ひとりぼっちだった子犬とペットロス家族 亡き先住犬が出会いを取り持ってくれた? 優しい家族の一員でずっと幸せに 

元野犬は他のワンコとの触れ合いには長けている一方、人間は苦手なワンコが多いもの。しかし、生後2カ月ほどの子犬のこたに限っては、人間が大好きなワンコです。

目が合えば「遊んで!」と自ら歩み寄り、「かまってくれる人」「優しい人」だと気付けばベタベタにすり寄せてきます。なんともかわいいしぐさですが、まだ生まれて間もないこともあり、相手の状況には配慮はなく、ときにお世話してくれているお家のパパさんの頭にお尻をすり寄せることも。

こたの好きなようにさせるパパさんの懐の深さは感動もの。こたはこんなふうに人間と触れ合いながら日々を過ごしていました。

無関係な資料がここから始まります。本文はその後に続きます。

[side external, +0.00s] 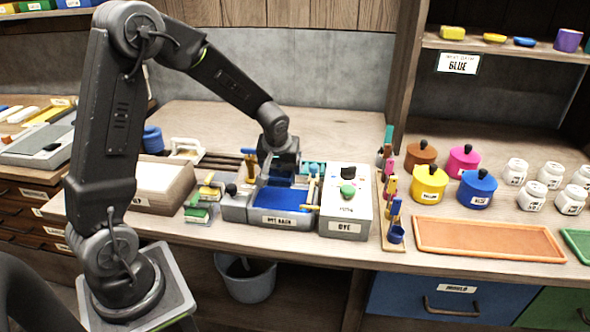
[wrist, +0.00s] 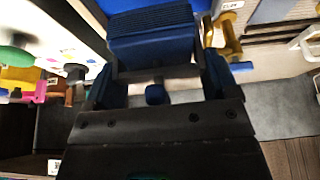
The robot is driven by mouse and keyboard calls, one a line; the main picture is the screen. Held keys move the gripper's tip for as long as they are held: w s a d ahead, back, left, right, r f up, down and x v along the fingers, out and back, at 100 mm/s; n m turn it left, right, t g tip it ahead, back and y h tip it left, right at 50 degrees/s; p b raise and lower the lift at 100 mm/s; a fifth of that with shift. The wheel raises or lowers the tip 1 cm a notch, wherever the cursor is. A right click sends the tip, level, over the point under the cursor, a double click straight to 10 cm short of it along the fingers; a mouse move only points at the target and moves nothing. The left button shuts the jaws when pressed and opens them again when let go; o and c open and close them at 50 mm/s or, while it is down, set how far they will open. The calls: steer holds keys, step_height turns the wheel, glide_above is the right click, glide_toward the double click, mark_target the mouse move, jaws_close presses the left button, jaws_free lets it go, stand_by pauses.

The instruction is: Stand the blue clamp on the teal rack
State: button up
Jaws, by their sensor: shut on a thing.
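My gripper (side external: 284,158) is low over the back of the blue dye bath, pointing down. It is shut on the blue clamp; in the wrist view a blue ridged block (wrist: 152,42) and a small blue knob show between the dark fingers (wrist: 156,82). In the side view the clamp is mostly hidden by my gripper. I cannot tell whether the clamp touches anything.
The dye bath (side external: 283,198) lies below my gripper. A white dye box (side external: 345,212) with a green knob stands to its right. A yellow-and-blue piece (side external: 248,155) stands close on the left. A stand of coloured clamps (side external: 391,185) and several pots are further right.

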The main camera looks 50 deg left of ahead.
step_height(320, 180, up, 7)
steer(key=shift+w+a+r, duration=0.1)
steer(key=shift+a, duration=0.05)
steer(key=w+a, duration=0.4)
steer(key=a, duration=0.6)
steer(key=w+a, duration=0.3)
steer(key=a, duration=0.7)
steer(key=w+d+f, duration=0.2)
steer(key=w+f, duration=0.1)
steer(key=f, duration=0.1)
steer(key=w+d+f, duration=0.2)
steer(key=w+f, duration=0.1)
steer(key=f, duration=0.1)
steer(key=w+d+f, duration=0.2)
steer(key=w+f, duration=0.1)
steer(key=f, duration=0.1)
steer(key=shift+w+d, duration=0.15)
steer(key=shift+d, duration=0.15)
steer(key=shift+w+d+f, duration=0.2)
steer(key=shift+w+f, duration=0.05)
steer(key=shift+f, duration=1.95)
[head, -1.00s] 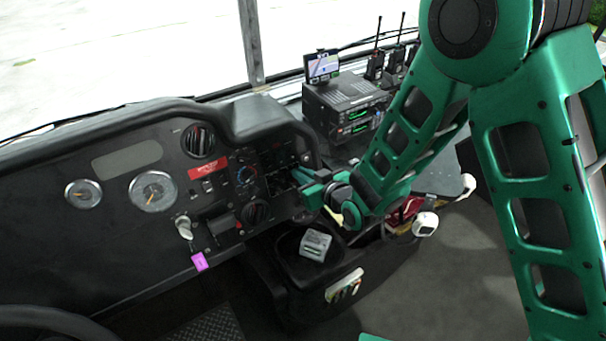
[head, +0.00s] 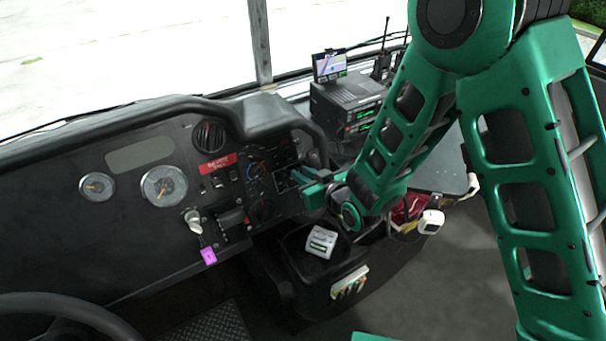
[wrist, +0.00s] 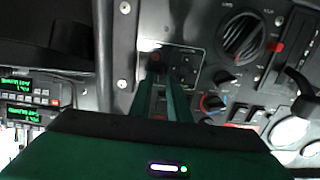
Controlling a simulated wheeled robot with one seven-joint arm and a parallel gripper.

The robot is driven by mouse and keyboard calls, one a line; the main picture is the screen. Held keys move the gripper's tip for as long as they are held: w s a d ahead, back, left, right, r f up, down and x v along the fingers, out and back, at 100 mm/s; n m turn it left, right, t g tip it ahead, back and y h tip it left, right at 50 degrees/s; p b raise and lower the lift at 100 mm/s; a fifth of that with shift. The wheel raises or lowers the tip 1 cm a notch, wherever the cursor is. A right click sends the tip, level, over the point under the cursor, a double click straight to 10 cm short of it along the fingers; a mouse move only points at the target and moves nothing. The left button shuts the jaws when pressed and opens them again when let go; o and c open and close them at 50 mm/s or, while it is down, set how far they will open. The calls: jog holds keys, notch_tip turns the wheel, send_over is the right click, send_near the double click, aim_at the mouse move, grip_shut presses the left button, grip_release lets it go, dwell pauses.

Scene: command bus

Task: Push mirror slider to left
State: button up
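The mirror control panel (wrist: 170,62) is a small dark panel with a light outline in the wrist view, directly past my fingertips. My gripper (wrist: 163,84) has two green fingers close together, pointing at this panel. The mirror slider itself is too dark and partly hidden by the fingertips to make out. In the head view my gripper (head: 302,187) is at the right part of the dashboard, by the switch panels. Whether the fingertips touch the panel cannot be told.
A rotary knob (wrist: 243,38) and a red-blue dial (wrist: 214,103) sit right of my fingers in the wrist view. The radio stack (head: 345,105) stands behind my arm. A grey-white box (head: 321,242) sits in the tray below. A key with a purple tag (head: 209,256) hangs left.

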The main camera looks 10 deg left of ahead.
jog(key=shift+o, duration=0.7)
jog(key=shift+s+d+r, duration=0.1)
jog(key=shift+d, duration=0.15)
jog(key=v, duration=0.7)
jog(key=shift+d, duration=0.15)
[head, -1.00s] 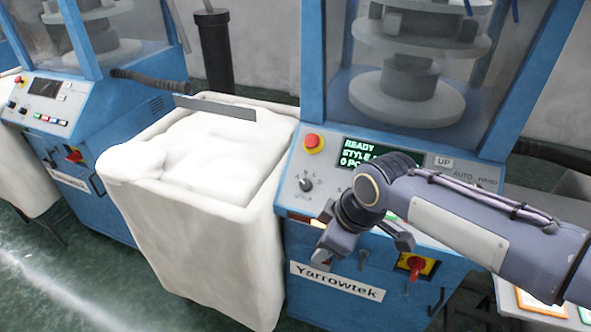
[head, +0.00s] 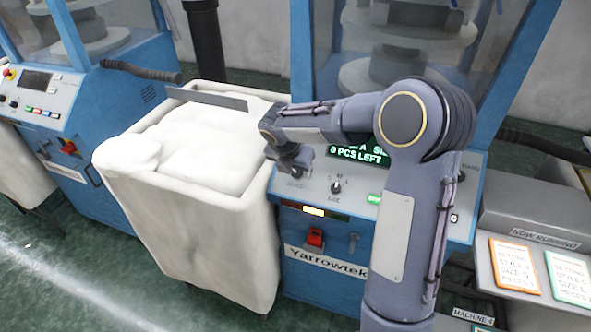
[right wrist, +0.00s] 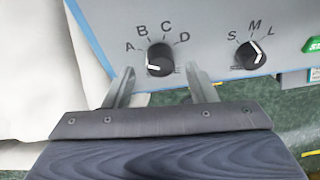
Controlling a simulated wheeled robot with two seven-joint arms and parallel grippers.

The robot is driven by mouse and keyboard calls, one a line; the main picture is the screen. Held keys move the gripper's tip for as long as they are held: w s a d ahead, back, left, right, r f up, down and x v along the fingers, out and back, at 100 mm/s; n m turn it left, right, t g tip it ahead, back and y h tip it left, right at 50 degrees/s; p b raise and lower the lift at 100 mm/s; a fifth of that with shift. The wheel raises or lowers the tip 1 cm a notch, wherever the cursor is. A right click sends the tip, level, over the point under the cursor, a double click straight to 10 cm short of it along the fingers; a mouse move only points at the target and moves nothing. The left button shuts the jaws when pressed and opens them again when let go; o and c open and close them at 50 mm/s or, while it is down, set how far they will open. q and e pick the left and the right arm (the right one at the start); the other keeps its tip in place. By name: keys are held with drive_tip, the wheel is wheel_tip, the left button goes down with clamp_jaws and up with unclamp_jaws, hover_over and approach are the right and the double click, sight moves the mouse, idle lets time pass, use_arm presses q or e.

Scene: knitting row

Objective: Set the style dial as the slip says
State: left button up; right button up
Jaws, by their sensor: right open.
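The black style dial (right wrist: 160,59) with letters A to D shows in the right wrist view. Its white mark sits at the lower left, on the A side; the exact setting is hard to tell. My right gripper (right wrist: 160,72) is open, its fingertips on either side of the dial's near edge; contact cannot be told. An orange-edged slip (head: 515,267) and a green-edged slip (head: 573,279) lie at the right. The green one seems to read style C; the orange one's letter is unclear. My left gripper is out of view.
The size dial (right wrist: 251,54) is just right of the style dial. The display (head: 357,154) is partly hidden by my arm and shows 0 PCS LEFT. A white fabric-filled bin (head: 190,225) stands left of the panel. A red switch (head: 315,238) is below.

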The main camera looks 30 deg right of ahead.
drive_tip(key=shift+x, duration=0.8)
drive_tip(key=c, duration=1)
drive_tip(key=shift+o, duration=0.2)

■親きょうだいとはぐれたのか、ひとりぼっちで彷徨っていた

もともとこたは、東海エリアの野犬が多い地域でひとりぼっちで彷徨っていました。とある保護団体がまず保護。後に、別の団体・スリール~犬達の幸せ探し~に引き取られました。そこで団体のワンコのサポートをする前述のパパさんの家でしばしお世話を受けることとなったというわけです。

この家には、一時預かり中でお世話を受ける先住犬がいますが、こたは人間だけでなく、他のワンコとの協調性も抜群。先住犬の行動を真似して、同じように遊ぶ姿はなんともかわいらしいですが、まだ小さいことから思い通りにならないと、つい口が出てしまうこともありました。

これは同じ月齢のワンコならよく見られる行動です。口を出した場面で優しく注意すれば、「これやっちゃダメなんだな」とすぐに学習する賢さも持ち合わせていました。

■ペットロスの家族がこたを知り、前向きな気持ちになった

こたはこの家のパパさん、ママさんだけでなく、お子さんも大好き。誰かが朝起きたり、出先から帰ってくれば「僕ならここにいるよ!」と全員に挨拶してくれるようにもなりました。

家庭犬としての様々なトレーニングに加え、散歩やドッグランもデビュー。持ち前の明るさと運動神経の良さでのびのび成長しました。程なくして朗報が舞い込みます。「こたを迎え入れたい」という里親希望者さんが現れたのです。

この里親希望者さんは、2024年1月に長年愛情を注いできた柴犬を看取ったとのこと。数週間が経過しても、虹の橋を渡った先住犬が忘れられず、その姿を家族全員で思い出しては涙を浮かべる日々だったそうです。そんな折、こたの存在を知り「迎え入れたい」と家族全員で決めてからは、前向きな気持ちになったそうです。

■先住犬の生まれ変わりか縁を繋いでくれたか

さっそくこたはこの優しい家族の元で一定期間のトライアル。やや元気すぎる面がありますが、トライアル当初はビビり気味。それでも家族みんなが「まるで赤ちゃんが生まれたよう」と喜ぶと、すぐにこたも心を開くようになりました。

トライアル期間中でこた自身も成長。心を開きながらも、以前のようになりふり構わぬ甘えぶりは自重するようになりました。その澄まし顔は「僕まだ小さいけど、ちゃんと分別だってつくんですよ?」と言わんばかりです。

果たして、こたはこの優しい家族のもとに正式に巣立っていくこととなりました。

虹の橋を渡った先住犬。同時期にこの世に生をうけたこた。先住犬がこたに生まれ変わったのか、それとも家族が悲しまないよう、こたとの縁を繋いでくれたように思えます。里親さん家族から「琥太郎くん」という新しい名前をもらったこた。虹の橋を渡った先住犬と同じく、末長く優しい家族の一員であってほしいと心から願います。